2. Upload message to UI

3. Ensure to monitor email account for any outstanding queries or problems
Important: There is a problem with delivering UKSA analysis. There will be delays in the generation of their event analysis.
External - tech Space Track goes down (due to errors/difficulties on their side) 1. Space-Track notifies us about a problem.

2. We warn users that updates are delayed and let them know how up-to-date the data on there is.

3. Any missed CDMs will be replenished automatically when Space-Track is back up and running.
Important: There is a problem with our data source. Data was last received from Space-Track at dd/mm/yyyy hh:mm.
External - tech GOV.UK Notify stops working 1. GOV.UK Notify notifies us that there is an issue.

2. Manually send all users an email with the error message.
Important: There is a problem with GOV.UK Notify. You will not be receiving notifications from our service. Continue to check the web interface regularly.
External - tech GOV.UK PaaS stops working (AWS) 1. GOV.UK PaaS notifies us that there is an issue.

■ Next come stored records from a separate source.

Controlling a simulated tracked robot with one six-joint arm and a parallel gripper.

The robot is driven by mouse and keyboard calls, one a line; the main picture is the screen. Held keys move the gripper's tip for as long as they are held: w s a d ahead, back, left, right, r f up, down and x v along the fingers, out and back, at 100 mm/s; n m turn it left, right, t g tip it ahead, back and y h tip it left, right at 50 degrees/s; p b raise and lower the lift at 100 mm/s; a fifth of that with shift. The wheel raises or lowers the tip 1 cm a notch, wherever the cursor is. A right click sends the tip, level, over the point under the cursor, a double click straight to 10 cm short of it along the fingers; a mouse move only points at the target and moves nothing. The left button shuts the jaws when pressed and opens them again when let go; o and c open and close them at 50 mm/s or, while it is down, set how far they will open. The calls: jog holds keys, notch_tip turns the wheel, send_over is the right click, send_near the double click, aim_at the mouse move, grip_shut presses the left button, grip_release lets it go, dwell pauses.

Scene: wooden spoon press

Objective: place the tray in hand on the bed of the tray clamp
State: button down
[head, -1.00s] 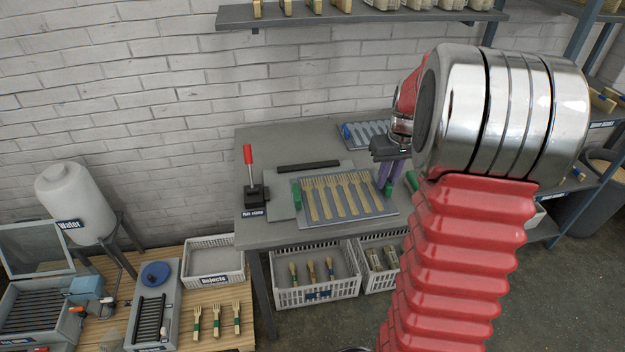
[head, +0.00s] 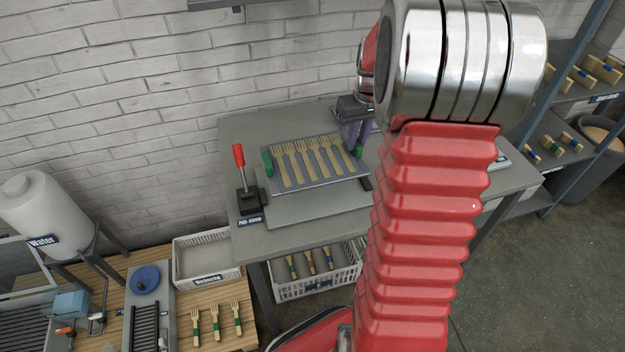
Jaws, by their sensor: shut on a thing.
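The tray (head: 322,182) is grey, with green end pieces and a row of wooden forks (head: 308,160) on it. My gripper (head: 356,148) is shut on the tray's right end, and its purple fingers show beside the green piece there. The tray clamp (head: 249,200) has a red-handled lever standing upright at the left of its flat grey bed (head: 305,208). The tray overlaps the back part of the bed in the picture and hides it; the bed's front strip is bare. The tray looks roughly level and seems to be above the bed, but the gap is hard to judge.
A dark bar (head: 367,183) shows at the tray's right corner. My arm hides the table's right part. A basket of brushes or forks (head: 316,276) is below the table, and a white rejects bin (head: 207,260) stands on the wooden bench at left.

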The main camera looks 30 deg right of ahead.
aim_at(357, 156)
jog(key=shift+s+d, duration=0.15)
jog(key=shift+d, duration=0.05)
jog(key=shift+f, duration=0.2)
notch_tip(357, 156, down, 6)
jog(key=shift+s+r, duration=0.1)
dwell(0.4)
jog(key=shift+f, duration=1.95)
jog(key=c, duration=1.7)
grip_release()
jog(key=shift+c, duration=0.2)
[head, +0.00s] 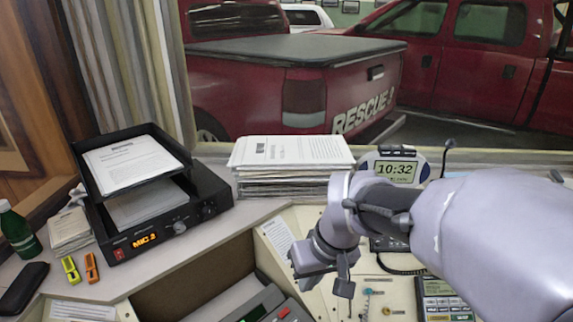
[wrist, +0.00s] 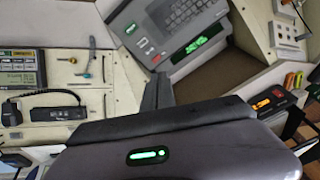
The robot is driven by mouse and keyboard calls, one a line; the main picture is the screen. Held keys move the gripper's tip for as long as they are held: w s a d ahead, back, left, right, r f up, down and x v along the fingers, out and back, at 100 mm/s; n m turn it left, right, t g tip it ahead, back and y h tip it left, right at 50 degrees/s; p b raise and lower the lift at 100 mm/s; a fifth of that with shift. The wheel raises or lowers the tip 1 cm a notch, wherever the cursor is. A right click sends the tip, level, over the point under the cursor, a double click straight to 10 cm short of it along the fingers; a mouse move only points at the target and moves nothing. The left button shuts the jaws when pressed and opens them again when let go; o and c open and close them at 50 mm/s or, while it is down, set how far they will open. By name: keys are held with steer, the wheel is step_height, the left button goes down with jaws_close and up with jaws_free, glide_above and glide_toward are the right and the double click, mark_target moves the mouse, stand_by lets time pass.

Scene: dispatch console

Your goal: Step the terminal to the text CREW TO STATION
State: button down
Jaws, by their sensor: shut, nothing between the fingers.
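The terminal (wrist: 178,28) is a grey unit with a dark keyboard at the top of the wrist view. Its small green-lit display (wrist: 204,40) is tilted and its text is too small to read. In the head view only a part of the terminal (head: 262,304) shows at the bottom edge. My gripper (head: 345,289) is shut and empty, to the right of the terminal in the head view. Its dark fingers (wrist: 158,88) point toward the terminal in the wrist view, apart from the buttons.
A black radio unit (head: 158,240) reading MIC 2 stands at left beneath a paper tray (head: 172,138). A paper stack (head: 290,168) and a clock (head: 396,170) reading 10:32 stand at the back. A handset (wrist: 47,114) and a keypad device (wrist: 18,68) lie on the cream panel.

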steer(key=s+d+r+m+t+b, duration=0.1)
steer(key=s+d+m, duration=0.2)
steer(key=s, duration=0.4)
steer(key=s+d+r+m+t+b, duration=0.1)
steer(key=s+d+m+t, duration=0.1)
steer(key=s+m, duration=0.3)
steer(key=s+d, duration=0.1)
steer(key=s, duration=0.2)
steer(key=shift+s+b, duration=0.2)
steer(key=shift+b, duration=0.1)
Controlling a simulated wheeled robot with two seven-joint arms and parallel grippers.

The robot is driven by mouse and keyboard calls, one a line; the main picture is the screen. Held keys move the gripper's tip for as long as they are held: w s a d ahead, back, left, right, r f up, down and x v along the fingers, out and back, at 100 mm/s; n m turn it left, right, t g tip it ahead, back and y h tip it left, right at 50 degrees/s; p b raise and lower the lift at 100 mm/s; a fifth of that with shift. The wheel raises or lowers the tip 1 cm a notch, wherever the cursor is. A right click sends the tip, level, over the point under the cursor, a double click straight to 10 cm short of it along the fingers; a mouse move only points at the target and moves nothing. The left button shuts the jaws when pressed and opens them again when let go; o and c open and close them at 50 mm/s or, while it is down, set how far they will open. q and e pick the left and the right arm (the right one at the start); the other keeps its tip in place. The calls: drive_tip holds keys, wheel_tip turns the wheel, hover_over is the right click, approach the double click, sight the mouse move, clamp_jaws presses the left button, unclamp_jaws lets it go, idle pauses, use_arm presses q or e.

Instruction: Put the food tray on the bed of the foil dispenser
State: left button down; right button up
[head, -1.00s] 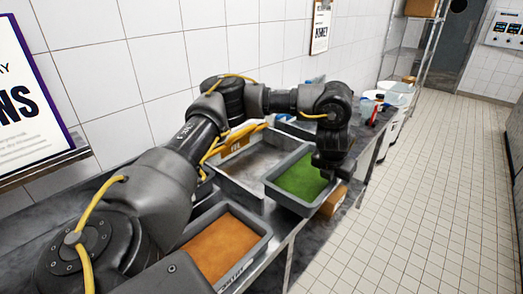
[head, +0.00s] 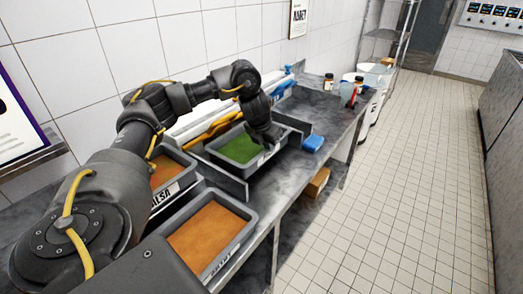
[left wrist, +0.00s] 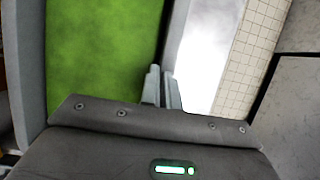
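The food tray (head: 238,149) is a grey tray with green contents. In the head view it sits within or just over a grey, low-walled bed (head: 222,178), which appears to be the foil dispenser's. I cannot tell whether the tray touches the bed. My left gripper (head: 272,142) is at the tray's right-hand rim. In the left wrist view, its fingers (left wrist: 161,88) are close together on the rim beside the green contents (left wrist: 100,50). My right gripper is not in view.
Two trays with orange contents, one nearer (head: 208,238) and one behind it (head: 165,170), stand at the left. A blue item (head: 313,143) lies right of the bed. Bottles (head: 328,82) stand farther along the counter. A cardboard box (head: 317,183) is below. The tiled floor is clear.

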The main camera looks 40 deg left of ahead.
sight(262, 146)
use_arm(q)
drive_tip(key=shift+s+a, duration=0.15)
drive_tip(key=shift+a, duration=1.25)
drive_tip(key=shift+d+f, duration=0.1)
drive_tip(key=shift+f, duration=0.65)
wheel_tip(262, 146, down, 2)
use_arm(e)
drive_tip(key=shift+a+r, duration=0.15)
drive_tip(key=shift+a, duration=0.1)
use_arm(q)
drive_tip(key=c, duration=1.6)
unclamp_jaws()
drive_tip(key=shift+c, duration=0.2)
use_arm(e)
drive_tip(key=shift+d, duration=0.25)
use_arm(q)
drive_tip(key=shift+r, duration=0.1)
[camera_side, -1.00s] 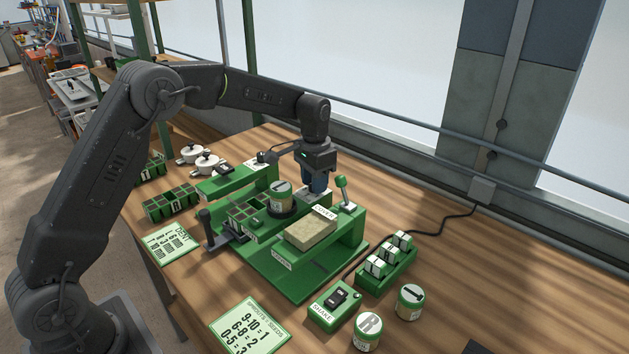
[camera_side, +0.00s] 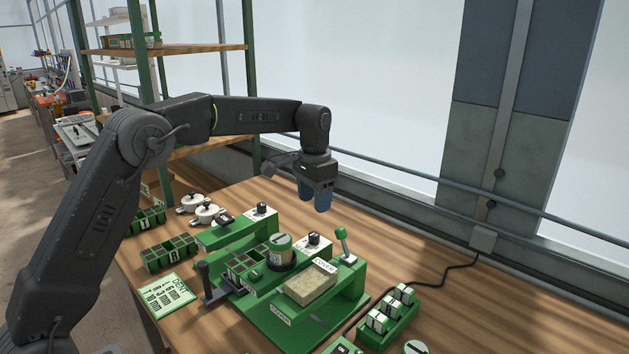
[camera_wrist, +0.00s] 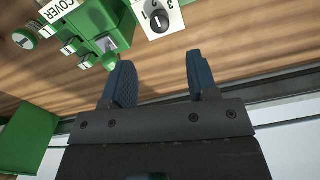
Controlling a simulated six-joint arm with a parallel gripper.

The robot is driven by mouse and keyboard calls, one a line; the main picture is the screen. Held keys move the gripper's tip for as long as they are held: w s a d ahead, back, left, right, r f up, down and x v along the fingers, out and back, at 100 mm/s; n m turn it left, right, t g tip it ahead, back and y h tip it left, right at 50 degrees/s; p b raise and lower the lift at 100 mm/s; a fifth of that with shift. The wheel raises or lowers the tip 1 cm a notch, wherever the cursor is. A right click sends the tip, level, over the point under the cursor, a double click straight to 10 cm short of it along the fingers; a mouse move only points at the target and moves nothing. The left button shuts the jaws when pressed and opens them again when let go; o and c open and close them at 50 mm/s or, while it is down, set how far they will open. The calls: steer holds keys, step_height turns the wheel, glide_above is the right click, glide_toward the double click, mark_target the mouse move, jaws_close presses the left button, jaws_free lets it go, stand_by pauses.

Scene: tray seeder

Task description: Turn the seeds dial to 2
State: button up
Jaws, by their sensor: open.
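The seeds dial, a dark knob on a white plate, shows in the side view (camera_side: 314,239) on the green seeder, beside the jar. In the wrist view the dial (camera_wrist: 158,20) is at the top edge, with a 1 and a 3 printed around it. A light mark crosses the knob, but I cannot tell surely which number it points at. My gripper (camera_side: 314,204) hangs above the dial, blue fingers pointing down, touching nothing. In the wrist view my gripper (camera_wrist: 161,75) is open and empty, with the dial beyond the fingertips.
A second dial (camera_side: 262,209) stands farther back on the seeder. A labelled jar (camera_side: 280,247), the COVER lever (camera_side: 343,240) and a tan block (camera_side: 309,284) are close to the dial. A rail and wall run behind; the table (camera_side: 385,262) at right is mostly bare.

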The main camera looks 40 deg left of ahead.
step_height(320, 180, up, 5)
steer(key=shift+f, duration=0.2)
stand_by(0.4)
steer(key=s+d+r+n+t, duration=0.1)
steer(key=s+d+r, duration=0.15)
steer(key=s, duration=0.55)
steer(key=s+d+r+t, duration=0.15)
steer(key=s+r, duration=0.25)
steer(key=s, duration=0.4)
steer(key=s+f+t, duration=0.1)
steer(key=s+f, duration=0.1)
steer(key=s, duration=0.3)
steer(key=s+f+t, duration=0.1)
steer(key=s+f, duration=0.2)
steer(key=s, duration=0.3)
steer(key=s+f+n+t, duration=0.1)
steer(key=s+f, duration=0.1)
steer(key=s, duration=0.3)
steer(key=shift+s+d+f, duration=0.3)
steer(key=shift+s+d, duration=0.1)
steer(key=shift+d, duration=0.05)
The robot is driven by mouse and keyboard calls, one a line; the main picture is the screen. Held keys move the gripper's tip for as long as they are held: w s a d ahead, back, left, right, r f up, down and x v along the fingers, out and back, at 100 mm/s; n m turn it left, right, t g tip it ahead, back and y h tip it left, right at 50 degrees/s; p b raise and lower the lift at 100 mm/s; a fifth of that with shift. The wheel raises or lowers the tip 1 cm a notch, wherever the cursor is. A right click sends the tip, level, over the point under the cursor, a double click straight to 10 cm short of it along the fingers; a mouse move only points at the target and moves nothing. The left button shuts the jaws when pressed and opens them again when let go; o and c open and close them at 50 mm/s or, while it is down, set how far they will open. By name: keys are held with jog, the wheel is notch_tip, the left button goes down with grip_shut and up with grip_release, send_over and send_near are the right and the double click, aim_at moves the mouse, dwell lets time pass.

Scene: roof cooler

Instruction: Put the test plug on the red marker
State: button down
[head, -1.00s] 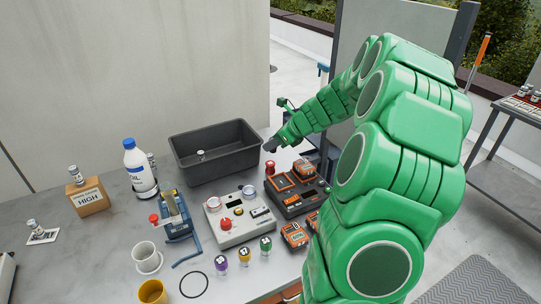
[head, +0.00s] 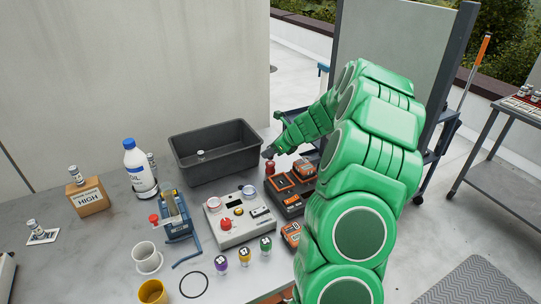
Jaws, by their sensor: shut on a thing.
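My gripper (head: 270,152) is at the right end of the grey bin, at the end of my green arm. It is shut on a small thing that is too small and dark to make out; I cannot tell if it is the test plug. A small red piece (head: 270,168), likely the red marker, stands just below the gripper, between the bin and the orange-and-black unit. I cannot tell whether the held thing touches it. Similar small pieces in purple (head: 221,264), yellow (head: 244,257) and green (head: 265,244) stand at the table's front.
The grey bin (head: 190,172) holds a small white jar. A control box (head: 237,219), blue stand (head: 178,222), oil bottle (head: 139,168) and cardboard box (head: 89,197) crowd the table.

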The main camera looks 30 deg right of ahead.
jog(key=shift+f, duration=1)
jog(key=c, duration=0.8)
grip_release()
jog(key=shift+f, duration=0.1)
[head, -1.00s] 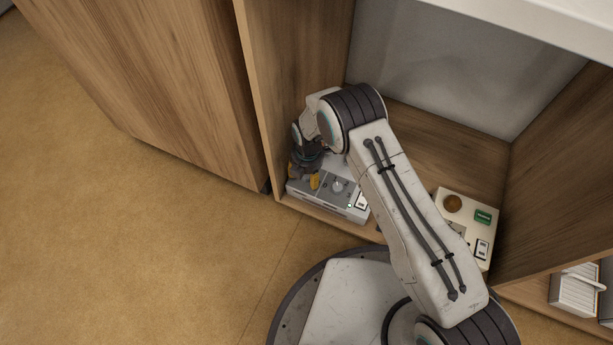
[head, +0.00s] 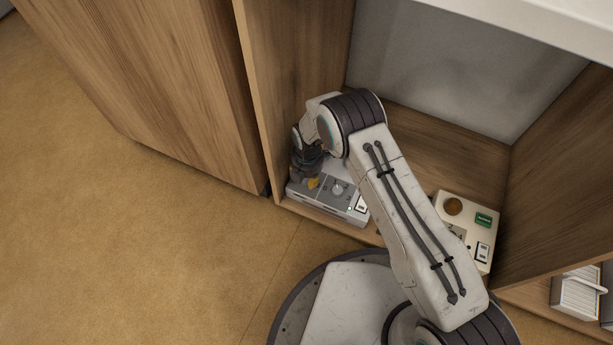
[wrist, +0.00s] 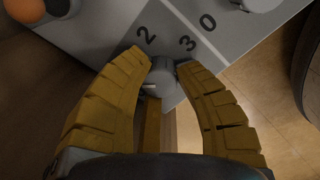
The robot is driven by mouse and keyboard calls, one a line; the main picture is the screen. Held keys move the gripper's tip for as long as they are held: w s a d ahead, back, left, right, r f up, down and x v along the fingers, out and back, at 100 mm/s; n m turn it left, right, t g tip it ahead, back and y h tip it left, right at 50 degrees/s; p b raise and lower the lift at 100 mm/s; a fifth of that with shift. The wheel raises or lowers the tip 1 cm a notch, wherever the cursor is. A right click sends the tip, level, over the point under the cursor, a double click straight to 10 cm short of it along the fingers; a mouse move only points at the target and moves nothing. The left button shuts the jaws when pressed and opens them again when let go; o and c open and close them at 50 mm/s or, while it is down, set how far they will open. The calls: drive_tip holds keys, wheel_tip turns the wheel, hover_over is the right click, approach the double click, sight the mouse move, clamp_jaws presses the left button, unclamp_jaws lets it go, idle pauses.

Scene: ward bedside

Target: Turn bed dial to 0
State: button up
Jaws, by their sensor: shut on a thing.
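A grey control box (head: 345,204) sits on the cabinet's floor at its front left. In the wrist view a small grey dial (wrist: 161,76) stands near the box's edge, with the printed marks 2, 3 and 0 beside it. My gripper (wrist: 163,68) has its two yellow fingers on either side of this dial, shut on it. In the head view my gripper (head: 313,183) is at the left end of the box and hides the dial. I cannot tell which mark the dial points to.
An orange knob (wrist: 24,9) and a pale knob (wrist: 260,4) stand on the same box. A cream box (head: 470,212) with a brown round part, a green display and a switch is to the right. Cabinet side walls (head: 290,80) flank the space.

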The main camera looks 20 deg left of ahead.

2. Manually send all users an email with the error message.
Important: Sorry, the service is unavailable. You will be able to use the service later.
External - non-tech Major collision in orbit 1. Confirm the event with the UKSA OA and SST team

2. Upload message to UI
Important: There has been a major event in orbit. There is limited information at this time. The site will be updated as more information becomes available.
External - non-tech Limited sensor availability 1. UKSA to publish message on interface

Plan intiation:

  1. Notify senior management
  2. Contact and set up disaster recovery Team
  3. Determine degree of disaster
  4. Implement proper application recovery plan dependent on extent of Disaster
  5. Monitor progress
  6. Notify users of the disruption of service if required

Responding to downtime:

  1. What happens if the service goes down for 1 hour
    • Extremely rare that an event will happen with this lack of notice and in fact Space Track only sends us information every 2 hours. We therefore expect impact to be zero.
    • ‘Service is unavailable’ page shown if users try to access the service
  2. What happens if the service goes down for 24 hours
    • Old workflow can be utilised ie OAs contact operators directly.
    • ‘Service is unavailable’ page shown if users try to access the service
    • Email sent to users informing them of the issue and an ETA for fix
  3. What happens if the service goes down for 1 week
    • Old workflow can be utilised ie OAs contact operators directly.
    • For this period of time we would expect to contact operators directly to warn them of service downtime
    • When service recovers, the database will take time to ‘refill’ so users must be informed that some CDMs will be missing

Availability

Preventing loss of service

Secure data backups

  • GOV.UK PaaS
    • Dependent on PaaS back-up for UKSA data, user settings, ephemeris.
    • PostgreSQL service backups are taken nightly at some time between 22:00 and 06:00 UTC. Data is retained for 7 days. More info on GOV.UK PaaS backups.
    • We would aim to resolve service from database backups within 4 hours (as per a P1 incident response).
  • Space-Track data
    • If there is a short-term outage of SpaceTrack or a loss of data on our end, the logic will grab missing CDM data and re-pull down all satellite data.
  • Ephemeris files
    • Stored in S3 - this is backed-up
    • If database lost, we can conduct a manual check of the S3 storage to check whether any ephemeris files are stored. The database can then be replenished manually.
  • Ephemeris files
    • Stored in the database only so if the database was lost, the analysis would also be lost. Therefore, we ask the OAs to always retain a copy of all analysis.
    • If UKSA analysis data needs to be restored, we would request copies of the data from the OA team.

Assessing service performance

Mean time will be recorded to assess how resilient the service is:

  • Service availability
  • Mean time between failures
  • Mean time to repair
  • Downtime
This page was last reviewed on 25 April 2022. It needs to be reviewed again on 25 July 2022 .
This page was set to be reviewed before 25 July 2022. This might mean the content is out of date.